* _Stated exercise_
Repeat exactly the lines from the start of the entries below through the line containing "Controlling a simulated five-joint". Omit the rest.

* _Supplied records_

--------------------------------

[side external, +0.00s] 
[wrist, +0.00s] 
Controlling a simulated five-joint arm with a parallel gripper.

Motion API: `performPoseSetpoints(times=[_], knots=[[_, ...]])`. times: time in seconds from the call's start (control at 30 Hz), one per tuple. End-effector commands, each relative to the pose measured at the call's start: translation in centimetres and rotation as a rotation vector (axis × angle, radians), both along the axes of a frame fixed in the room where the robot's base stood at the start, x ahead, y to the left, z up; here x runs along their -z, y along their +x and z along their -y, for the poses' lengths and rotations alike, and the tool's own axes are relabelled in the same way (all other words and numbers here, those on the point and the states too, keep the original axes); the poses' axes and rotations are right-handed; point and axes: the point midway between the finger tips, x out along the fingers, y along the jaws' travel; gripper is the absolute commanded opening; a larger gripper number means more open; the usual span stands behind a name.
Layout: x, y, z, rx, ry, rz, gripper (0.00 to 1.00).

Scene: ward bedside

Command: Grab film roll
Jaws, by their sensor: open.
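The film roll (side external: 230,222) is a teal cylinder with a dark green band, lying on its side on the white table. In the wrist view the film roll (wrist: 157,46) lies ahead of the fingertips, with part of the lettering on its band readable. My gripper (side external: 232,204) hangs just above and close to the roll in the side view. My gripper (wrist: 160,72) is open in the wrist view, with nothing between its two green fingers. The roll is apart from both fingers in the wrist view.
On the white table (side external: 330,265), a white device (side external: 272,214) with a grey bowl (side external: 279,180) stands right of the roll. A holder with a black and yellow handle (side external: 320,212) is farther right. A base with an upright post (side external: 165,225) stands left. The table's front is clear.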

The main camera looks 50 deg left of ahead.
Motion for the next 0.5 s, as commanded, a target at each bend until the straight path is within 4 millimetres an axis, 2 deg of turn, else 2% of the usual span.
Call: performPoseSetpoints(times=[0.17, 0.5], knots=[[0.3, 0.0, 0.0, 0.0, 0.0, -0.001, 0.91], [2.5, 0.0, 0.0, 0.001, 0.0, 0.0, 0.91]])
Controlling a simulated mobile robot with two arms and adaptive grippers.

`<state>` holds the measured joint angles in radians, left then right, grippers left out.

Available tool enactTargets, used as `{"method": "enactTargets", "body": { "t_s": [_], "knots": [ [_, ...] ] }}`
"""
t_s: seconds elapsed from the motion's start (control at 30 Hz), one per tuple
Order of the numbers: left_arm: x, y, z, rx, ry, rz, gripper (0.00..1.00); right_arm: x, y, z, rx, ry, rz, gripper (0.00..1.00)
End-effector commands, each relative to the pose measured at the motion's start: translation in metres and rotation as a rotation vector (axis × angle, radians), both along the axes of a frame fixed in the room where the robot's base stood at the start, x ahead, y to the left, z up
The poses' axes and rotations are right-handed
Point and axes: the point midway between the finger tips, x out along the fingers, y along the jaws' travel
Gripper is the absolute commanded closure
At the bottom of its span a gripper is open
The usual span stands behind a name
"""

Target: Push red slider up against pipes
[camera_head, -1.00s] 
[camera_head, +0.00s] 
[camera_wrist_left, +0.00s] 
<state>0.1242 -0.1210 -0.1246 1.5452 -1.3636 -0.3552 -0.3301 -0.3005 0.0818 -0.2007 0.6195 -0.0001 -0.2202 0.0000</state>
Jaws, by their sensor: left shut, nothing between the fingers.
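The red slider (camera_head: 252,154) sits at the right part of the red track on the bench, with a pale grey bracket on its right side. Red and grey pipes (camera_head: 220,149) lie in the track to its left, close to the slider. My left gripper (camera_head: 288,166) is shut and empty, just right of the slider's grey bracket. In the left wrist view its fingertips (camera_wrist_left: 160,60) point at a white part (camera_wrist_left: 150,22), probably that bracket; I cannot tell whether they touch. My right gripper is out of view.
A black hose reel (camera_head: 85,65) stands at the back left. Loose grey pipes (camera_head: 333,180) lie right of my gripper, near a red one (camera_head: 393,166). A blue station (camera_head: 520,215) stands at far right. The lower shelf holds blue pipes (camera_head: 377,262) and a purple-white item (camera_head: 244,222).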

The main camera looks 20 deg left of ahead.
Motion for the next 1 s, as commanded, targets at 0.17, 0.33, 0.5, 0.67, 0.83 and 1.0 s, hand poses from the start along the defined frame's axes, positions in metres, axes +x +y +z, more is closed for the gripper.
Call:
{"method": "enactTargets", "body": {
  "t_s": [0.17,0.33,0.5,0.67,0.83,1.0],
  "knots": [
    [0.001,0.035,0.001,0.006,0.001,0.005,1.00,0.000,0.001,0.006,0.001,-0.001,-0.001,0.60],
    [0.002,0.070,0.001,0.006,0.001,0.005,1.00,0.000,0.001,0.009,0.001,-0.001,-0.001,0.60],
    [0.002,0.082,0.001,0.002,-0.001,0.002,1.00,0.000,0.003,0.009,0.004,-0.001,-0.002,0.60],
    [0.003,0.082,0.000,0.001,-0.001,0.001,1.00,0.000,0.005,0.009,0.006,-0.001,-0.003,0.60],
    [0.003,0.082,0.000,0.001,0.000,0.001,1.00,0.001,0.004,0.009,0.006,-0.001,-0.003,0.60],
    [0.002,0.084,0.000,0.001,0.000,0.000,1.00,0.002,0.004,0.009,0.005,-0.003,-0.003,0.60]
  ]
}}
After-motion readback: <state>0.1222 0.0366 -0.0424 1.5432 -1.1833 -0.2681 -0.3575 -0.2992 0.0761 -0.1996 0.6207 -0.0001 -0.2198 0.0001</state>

--------------------------------

* _Full solution_
[side external, +0.00s] 
[wrist, +0.00s] 
Controlling a simulated five-joint arm with a parallel gripper.

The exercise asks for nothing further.